In yet another indication that credit quality is strengthening—
in defiance of experts’ predictions of a deterioration as the year progresses—the Standard & Poor’s U.S. distress ratio returned to its all-time low of 0.8 in June.
Down from 0.9 percent in May and 3.7 percent a year ago, the distress ratio has remained below 1 percent for four straight months.
S&P defines the distress ratio as the number of speculative-grade issues with option-adjusted spreads above 1,000 basis points per share divided by the total number of speculative-grade issues. A rising distress ratio signals increased urgent need for capital by companies most in need, says S&P, and is potentially a precursor to higher defaults, if accompanied by a credit crunch. On the other hand, if investors perceive credit quality to be strong, they will demand less of a premium to buy newly issued debt.

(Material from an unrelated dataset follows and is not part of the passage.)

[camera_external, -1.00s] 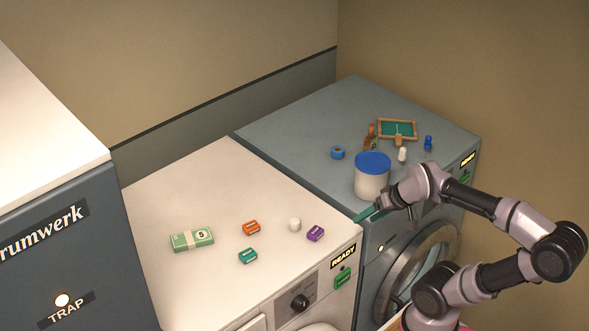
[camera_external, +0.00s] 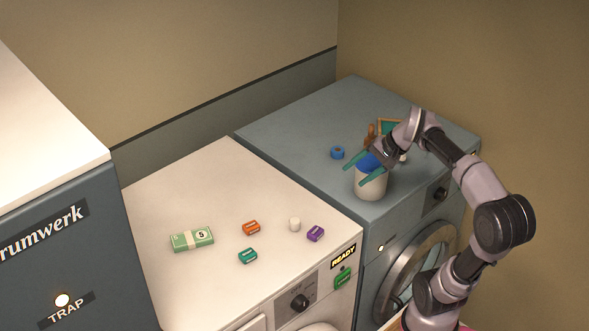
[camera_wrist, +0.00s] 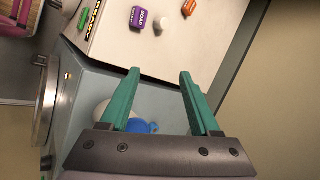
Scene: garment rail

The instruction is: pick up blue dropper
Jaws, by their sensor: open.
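The small blue dropper stood at the back right of the grey machine top a second ago; my arm now hides it in the external view, and I cannot make it out in the wrist view. My gripper (camera_external: 355,176) is open and empty, its green fingers spread over or just in front of the white tub (camera_external: 371,190) with the blue lid (camera_external: 367,160). In the wrist view, the fingers (camera_wrist: 159,73) are apart with nothing between the tips. The blue lid (camera_wrist: 139,127) shows low, between the fingers and close to the palm.
On the grey machine (camera_external: 290,128) are a blue ring (camera_external: 337,152), a brown bottle (camera_external: 370,135) and a framed green tray (camera_external: 385,126), partly hidden. The white machine top holds banknotes (camera_external: 192,239), several small coloured boxes and a white cylinder (camera_external: 295,224). The grey top's left side is clear.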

Low distress levels are not the only signs of strong corporate credit quality, however. S&P points out that in the U.S. leveraged-loan market, the share of performing loans trading at prices less than 80 cents on the dollar—a key barometer–has been recording near zero rates since December 2005.

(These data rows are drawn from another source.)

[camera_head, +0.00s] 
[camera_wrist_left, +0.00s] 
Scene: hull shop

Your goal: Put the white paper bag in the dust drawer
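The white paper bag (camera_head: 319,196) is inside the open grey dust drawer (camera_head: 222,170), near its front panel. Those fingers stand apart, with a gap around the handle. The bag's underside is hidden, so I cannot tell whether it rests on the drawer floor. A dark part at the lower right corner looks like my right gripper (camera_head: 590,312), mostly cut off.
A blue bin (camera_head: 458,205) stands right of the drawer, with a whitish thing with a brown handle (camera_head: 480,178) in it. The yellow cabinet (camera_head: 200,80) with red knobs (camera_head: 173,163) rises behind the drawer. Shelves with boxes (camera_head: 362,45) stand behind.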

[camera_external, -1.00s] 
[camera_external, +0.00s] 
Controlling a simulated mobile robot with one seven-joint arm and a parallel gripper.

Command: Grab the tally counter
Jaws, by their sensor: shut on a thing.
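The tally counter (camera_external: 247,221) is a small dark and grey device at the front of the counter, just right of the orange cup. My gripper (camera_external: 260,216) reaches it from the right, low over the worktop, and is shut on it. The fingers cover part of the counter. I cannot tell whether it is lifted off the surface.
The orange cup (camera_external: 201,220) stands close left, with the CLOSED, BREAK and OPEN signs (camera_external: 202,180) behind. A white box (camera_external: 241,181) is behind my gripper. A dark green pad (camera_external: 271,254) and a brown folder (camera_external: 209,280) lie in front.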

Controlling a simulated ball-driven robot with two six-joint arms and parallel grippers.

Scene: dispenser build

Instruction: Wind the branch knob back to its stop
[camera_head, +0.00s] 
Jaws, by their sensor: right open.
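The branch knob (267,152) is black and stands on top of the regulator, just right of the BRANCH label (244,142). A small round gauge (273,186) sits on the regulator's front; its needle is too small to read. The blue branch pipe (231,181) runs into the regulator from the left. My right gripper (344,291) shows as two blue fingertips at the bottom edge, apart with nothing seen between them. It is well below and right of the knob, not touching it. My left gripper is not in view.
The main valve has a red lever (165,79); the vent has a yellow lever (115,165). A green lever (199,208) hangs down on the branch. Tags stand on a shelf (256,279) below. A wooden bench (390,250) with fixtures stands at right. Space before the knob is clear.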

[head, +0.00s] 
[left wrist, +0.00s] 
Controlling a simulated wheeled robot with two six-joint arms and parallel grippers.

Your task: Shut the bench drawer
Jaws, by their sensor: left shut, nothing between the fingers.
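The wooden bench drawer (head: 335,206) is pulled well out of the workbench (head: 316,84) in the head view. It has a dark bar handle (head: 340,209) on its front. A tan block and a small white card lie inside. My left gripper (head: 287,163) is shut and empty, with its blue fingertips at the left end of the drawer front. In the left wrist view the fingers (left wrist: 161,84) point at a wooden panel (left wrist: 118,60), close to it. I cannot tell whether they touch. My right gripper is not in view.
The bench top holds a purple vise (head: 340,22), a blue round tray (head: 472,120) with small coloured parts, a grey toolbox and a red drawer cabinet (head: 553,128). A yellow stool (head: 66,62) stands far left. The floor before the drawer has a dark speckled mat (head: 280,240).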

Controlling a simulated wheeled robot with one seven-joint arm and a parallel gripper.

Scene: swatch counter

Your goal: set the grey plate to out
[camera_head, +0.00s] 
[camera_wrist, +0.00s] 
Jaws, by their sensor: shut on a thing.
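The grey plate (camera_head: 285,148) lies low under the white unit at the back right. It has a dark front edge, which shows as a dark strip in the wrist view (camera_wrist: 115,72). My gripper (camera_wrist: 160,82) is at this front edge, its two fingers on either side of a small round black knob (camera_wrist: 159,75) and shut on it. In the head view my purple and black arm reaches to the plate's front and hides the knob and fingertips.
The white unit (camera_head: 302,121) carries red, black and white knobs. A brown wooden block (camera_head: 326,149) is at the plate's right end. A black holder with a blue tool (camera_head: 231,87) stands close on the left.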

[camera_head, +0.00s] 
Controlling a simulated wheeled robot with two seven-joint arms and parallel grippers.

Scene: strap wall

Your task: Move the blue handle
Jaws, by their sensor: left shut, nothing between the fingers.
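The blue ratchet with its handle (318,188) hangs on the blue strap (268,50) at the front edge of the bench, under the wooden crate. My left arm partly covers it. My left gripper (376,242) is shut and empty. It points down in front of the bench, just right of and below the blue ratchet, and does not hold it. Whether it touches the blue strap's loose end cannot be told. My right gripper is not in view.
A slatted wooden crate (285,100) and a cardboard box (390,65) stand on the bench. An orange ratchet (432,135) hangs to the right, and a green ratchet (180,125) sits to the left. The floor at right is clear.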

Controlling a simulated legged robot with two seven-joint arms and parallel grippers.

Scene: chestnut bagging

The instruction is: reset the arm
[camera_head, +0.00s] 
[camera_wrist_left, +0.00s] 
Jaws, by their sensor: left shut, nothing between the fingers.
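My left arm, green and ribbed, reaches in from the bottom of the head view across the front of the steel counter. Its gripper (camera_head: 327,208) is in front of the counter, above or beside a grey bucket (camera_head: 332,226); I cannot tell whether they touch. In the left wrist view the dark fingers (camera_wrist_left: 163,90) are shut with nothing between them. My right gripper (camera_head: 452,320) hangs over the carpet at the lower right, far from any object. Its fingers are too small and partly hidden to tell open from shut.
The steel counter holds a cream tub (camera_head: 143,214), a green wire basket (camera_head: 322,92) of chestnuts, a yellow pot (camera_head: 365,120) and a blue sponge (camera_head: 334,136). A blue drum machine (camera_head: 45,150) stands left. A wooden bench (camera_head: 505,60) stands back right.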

Over the long term, movements in the distress ratio correspond well to trends in the speculative-grade default rate, with a peak in the distress ratio generally signaling a peak in default rates about nine months later, it points out.
Even so, the distress ratio displays a great deal of variation when broken out by industry, S&P notes. As of June 15, distressed issues across eight sectors cumulatively accounted $2.1 billion worth of debt, slightly lower than the $2.4 billion reported last month.

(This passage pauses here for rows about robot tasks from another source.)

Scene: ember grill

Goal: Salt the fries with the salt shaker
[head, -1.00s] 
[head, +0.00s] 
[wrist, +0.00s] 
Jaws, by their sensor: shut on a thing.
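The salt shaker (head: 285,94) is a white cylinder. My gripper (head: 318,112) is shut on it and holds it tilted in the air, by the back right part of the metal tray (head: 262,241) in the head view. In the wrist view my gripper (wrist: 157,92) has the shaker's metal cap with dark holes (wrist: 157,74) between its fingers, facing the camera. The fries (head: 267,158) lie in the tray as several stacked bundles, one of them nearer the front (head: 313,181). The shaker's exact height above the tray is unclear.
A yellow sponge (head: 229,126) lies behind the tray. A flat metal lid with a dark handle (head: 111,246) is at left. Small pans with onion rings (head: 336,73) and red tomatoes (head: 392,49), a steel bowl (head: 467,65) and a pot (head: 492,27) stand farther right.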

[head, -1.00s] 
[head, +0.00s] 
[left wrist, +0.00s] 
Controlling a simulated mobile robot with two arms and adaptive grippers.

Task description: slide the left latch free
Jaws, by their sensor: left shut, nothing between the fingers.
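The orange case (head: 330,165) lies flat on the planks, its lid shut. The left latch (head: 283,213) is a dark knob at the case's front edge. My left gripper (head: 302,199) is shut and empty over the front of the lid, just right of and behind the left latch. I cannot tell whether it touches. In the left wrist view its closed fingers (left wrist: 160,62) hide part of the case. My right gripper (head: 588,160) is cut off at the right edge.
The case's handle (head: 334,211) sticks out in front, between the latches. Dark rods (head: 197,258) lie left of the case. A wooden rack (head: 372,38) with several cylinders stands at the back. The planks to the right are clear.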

Based on debt volume, health care comprised the largest portion of the total, accounting for more than 22 percent, according to S&P. At the same time, more than half of the sectors listed have distress ratios of zero, meaning that no issue is trading at 1,000 basis points above Treasuries.
S&P warns, however, credit quality is poised to deteriorate somewhat. Although the near-term outlook for defaults is still relatively benign, a sustained period of increased lower-grade issuance—defined as ‘B- or lower–since 2003—serves as a warning of rising default pressure ahead.